GOAL: Repeat all of the material exactly as given.

* begin PROVIDED DATA *

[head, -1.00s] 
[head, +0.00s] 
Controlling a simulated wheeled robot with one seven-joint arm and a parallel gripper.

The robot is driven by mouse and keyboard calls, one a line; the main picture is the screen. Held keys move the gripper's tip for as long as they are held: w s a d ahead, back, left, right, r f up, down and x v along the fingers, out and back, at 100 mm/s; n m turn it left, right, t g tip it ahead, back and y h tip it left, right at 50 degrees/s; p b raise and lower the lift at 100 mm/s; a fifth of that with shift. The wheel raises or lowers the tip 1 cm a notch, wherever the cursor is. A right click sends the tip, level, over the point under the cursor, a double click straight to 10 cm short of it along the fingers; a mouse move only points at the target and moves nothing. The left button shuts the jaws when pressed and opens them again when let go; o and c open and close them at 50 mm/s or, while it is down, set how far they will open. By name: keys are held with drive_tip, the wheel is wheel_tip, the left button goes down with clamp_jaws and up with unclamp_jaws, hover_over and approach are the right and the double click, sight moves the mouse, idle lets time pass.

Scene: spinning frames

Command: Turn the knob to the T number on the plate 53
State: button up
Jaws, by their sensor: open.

* end PROVIDED DATA *

TASK RESULT:
[head, -1.00s] 
[head, +0.00s] 
Controlling a simulated wheeled robot with one seven-joint arm and a parallel gripper.

The robot is driven by mouse and keyboard calls, one a line; the main picture is the screen. Held keys move the gripper's tip for as long as they are held: w s a d ahead, back, left, right, r f up, down and x v along the fingers, out and back, at 100 mm/s; n m turn it left, right, t g tip it ahead, back and y h tip it left, right at 50 degrees/s; p b raise and lower the lift at 100 mm/s; a fifth of that with shift. The wheel raises or lowers the tip 1 cm a notch, wherever the cursor is. A right click sends the tip, level, over the point under the cursor, a double click straight to 10 cm short of it along the fingers; a mouse move only points at the target and moves nothing. The left button shuts the jaws when pressed and opens them again when let go; o and c open and close them at 50 mm/s or, while it is down, set how far they will open. By name: keys are held with drive_tip, the wheel is wheel_tip, the left button goes down with clamp_jaws and up with unclamp_jaws, hover_over and approach are the right and the double click, sight moves the mouse, idle lets time pass.

Scene: spinning frames

Command: Turn the knob to the T number on the plate 53
State: button up
Jaws, by their sensor: open.

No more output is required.